(To do):
Read the lines below. Copy out any that hold the string "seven".

(Exercise inputs):
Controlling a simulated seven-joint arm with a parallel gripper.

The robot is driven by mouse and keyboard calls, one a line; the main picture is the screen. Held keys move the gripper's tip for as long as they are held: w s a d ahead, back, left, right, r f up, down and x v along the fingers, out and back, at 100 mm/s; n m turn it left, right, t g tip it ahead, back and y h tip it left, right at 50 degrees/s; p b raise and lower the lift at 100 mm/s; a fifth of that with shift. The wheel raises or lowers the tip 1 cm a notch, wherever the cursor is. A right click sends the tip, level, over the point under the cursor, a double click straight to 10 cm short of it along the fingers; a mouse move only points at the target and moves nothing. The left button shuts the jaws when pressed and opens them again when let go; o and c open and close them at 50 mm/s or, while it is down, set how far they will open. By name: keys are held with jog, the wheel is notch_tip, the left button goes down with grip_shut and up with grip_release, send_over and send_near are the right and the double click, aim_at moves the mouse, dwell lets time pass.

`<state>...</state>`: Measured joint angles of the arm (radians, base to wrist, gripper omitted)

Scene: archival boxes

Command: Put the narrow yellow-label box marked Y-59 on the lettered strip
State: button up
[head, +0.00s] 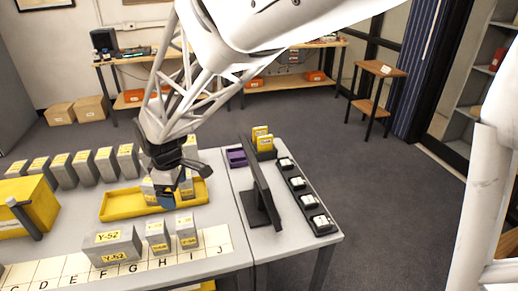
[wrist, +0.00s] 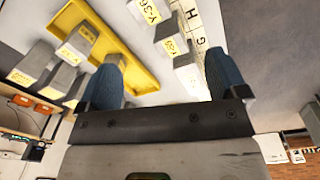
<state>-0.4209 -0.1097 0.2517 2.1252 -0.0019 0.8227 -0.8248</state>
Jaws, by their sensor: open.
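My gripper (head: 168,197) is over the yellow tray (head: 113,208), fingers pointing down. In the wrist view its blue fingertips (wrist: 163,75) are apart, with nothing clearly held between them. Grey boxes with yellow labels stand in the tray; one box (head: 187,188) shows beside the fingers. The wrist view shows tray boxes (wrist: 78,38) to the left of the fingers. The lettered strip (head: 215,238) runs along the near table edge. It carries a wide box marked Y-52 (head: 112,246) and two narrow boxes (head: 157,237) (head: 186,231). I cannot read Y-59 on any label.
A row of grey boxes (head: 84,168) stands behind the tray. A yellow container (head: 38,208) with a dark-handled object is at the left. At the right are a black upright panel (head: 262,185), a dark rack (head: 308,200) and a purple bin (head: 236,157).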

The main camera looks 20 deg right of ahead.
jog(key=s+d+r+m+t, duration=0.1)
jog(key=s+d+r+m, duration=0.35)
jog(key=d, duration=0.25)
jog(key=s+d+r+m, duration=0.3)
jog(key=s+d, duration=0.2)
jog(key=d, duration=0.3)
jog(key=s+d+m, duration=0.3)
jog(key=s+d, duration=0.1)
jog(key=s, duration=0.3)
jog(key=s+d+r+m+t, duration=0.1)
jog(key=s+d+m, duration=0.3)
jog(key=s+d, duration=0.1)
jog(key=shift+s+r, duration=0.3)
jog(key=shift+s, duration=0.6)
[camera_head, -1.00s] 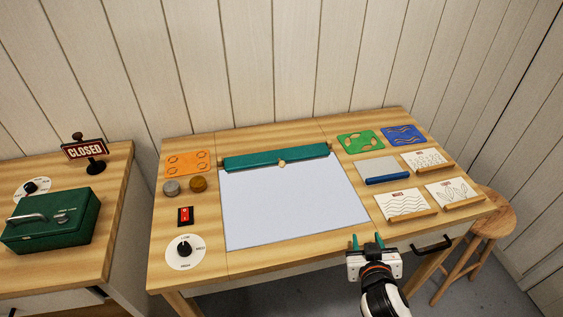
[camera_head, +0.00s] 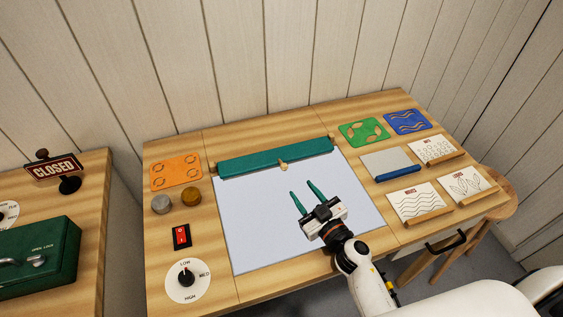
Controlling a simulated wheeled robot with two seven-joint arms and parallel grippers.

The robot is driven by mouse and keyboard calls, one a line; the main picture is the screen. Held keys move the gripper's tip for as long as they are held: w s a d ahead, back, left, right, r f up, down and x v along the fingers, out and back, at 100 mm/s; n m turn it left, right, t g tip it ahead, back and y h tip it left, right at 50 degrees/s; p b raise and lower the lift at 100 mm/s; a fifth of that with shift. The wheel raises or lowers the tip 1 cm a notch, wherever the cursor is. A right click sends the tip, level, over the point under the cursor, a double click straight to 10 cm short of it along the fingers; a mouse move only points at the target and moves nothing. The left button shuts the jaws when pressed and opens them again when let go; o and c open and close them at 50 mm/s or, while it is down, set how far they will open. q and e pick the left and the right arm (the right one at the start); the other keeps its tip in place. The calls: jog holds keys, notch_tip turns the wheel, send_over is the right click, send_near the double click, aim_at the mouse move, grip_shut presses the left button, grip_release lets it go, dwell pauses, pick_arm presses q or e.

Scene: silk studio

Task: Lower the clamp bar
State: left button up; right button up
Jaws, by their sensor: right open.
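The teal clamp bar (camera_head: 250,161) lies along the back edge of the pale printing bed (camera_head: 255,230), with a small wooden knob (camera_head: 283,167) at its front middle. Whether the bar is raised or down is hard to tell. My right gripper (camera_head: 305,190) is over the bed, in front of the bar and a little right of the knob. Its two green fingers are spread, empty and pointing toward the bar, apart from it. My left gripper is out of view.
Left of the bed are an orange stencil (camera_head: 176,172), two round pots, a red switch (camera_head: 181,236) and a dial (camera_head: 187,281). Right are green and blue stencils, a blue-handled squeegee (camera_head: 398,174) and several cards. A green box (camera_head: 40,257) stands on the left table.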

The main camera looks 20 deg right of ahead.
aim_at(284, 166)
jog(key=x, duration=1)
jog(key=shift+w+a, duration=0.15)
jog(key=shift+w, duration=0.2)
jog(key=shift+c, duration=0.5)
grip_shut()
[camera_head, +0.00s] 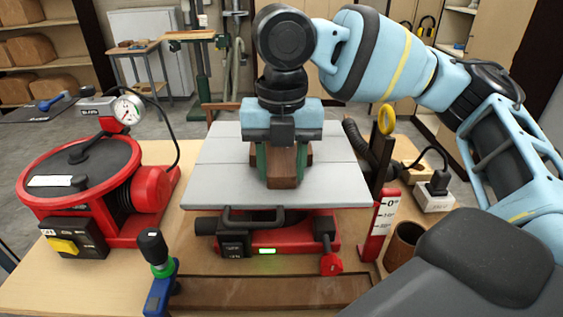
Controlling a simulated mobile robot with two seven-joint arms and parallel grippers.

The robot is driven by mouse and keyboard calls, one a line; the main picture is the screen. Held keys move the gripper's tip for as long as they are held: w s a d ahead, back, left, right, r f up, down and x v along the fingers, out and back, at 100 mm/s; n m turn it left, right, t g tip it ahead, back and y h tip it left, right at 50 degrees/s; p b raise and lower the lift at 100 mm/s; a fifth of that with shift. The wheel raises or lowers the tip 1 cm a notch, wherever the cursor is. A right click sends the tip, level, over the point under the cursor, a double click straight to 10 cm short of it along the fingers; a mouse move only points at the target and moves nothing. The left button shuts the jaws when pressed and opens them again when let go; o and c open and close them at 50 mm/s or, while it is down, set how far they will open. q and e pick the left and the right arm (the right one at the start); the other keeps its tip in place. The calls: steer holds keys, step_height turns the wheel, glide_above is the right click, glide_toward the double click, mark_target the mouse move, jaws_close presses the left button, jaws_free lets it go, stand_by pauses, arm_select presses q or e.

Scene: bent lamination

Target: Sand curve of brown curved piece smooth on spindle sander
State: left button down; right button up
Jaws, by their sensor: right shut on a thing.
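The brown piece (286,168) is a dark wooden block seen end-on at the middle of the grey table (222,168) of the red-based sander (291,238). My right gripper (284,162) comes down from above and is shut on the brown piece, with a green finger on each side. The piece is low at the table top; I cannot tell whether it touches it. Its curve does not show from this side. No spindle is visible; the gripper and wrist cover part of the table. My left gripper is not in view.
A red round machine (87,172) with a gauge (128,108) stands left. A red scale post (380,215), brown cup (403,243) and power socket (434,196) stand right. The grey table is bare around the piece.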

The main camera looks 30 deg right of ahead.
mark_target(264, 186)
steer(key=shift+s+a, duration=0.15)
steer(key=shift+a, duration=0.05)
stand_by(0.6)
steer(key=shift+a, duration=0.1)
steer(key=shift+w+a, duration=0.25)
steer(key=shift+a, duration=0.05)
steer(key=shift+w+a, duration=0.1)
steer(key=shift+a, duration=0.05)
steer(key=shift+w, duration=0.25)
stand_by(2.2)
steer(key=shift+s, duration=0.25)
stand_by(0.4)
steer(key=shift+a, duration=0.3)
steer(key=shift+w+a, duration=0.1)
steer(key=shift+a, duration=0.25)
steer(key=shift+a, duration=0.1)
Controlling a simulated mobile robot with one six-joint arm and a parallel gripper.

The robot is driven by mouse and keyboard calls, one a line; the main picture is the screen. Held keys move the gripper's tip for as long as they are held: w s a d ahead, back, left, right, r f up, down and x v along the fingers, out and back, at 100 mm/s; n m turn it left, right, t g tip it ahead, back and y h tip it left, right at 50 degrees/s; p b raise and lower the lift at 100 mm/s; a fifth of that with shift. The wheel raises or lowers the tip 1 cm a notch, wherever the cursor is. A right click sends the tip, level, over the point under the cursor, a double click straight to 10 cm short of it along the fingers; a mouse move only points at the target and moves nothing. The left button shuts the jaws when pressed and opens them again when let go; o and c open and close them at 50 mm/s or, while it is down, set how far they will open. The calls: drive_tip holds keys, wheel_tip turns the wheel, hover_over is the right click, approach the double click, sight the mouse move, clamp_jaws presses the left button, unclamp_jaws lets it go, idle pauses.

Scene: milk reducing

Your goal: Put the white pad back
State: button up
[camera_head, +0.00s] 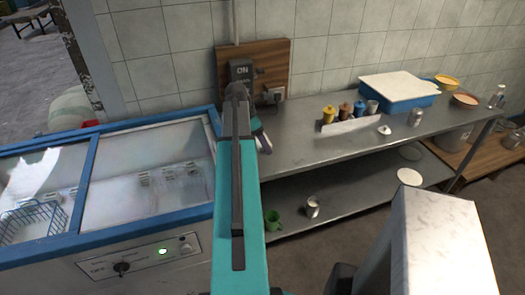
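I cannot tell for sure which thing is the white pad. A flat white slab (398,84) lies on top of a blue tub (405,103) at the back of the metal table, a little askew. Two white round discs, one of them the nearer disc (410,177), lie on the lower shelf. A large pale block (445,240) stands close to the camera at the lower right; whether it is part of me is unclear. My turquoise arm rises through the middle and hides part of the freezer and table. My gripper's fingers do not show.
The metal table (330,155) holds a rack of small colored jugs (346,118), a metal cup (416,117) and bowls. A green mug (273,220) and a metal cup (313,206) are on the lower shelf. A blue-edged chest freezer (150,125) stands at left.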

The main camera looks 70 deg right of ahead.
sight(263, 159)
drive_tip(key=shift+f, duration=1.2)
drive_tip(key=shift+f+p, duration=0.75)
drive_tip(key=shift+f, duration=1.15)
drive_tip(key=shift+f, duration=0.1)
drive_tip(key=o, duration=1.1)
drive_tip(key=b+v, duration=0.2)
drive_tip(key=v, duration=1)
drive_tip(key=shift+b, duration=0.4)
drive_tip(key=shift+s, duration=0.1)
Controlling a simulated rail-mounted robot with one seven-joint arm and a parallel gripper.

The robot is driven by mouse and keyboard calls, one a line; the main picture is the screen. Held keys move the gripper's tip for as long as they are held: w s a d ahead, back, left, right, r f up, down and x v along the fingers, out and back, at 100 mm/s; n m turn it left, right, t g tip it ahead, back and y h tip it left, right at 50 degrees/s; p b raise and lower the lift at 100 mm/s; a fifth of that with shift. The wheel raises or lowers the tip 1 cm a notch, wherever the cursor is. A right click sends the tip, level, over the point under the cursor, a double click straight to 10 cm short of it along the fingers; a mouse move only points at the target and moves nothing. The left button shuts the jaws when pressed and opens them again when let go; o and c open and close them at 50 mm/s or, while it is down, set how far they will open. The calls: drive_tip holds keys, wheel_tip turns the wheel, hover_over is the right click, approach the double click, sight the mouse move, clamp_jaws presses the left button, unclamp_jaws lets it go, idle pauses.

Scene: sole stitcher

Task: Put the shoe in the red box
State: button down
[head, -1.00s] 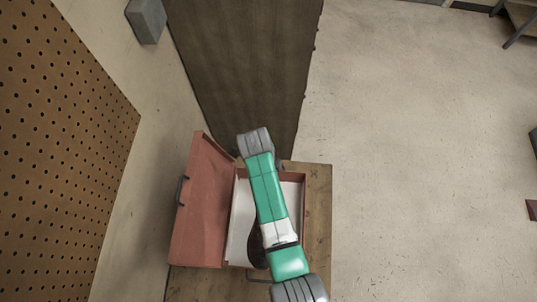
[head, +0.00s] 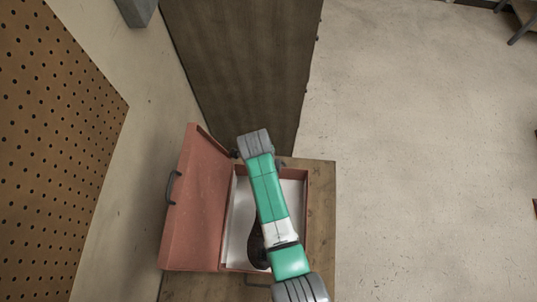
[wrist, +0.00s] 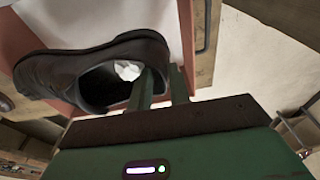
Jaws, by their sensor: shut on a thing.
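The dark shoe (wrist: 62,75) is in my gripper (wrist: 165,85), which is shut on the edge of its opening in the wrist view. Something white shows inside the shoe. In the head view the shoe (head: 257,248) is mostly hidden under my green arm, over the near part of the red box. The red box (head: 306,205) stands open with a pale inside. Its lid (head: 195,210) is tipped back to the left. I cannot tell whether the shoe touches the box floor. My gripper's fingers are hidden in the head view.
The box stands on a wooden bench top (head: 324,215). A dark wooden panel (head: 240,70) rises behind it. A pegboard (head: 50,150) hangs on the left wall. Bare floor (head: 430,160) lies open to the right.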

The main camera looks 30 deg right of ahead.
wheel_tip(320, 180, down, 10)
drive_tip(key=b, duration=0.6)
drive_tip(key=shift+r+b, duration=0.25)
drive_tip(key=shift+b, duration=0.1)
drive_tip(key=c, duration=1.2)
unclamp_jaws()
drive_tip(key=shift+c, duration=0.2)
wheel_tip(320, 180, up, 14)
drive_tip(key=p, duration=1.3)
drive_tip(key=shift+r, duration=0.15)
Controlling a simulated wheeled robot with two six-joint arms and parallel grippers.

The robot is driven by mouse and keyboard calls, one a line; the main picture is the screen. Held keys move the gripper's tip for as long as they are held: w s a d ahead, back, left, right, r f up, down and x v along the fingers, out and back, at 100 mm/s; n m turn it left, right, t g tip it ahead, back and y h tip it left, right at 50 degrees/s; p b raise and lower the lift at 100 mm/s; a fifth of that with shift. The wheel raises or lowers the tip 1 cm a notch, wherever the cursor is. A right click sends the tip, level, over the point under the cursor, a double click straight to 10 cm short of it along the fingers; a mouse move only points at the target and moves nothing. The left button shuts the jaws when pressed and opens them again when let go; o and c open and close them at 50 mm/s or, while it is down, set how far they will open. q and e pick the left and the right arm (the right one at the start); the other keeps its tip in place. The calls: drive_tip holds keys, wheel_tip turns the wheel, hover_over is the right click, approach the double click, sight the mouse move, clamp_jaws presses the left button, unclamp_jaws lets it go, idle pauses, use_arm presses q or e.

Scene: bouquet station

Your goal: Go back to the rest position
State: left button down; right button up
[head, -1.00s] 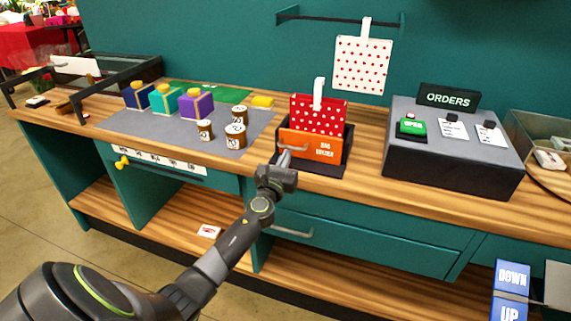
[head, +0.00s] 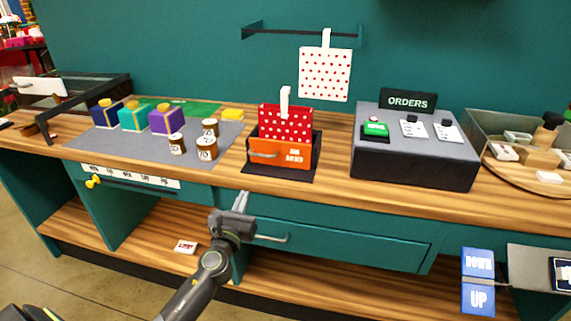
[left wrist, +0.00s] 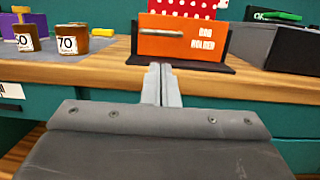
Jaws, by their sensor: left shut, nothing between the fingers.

(Task solution):
Controlling a simulated seven-joint arm with a parallel gripper.
Controlling a simulated wheeled robot with two seven-joint arms and parallel grippers.
Controlling a simulated mobile robot with two seven-joint arms and parallel grippers.
Controlling a simulated rail-mounted robot with one seven-joint arm and a parallel gripper.

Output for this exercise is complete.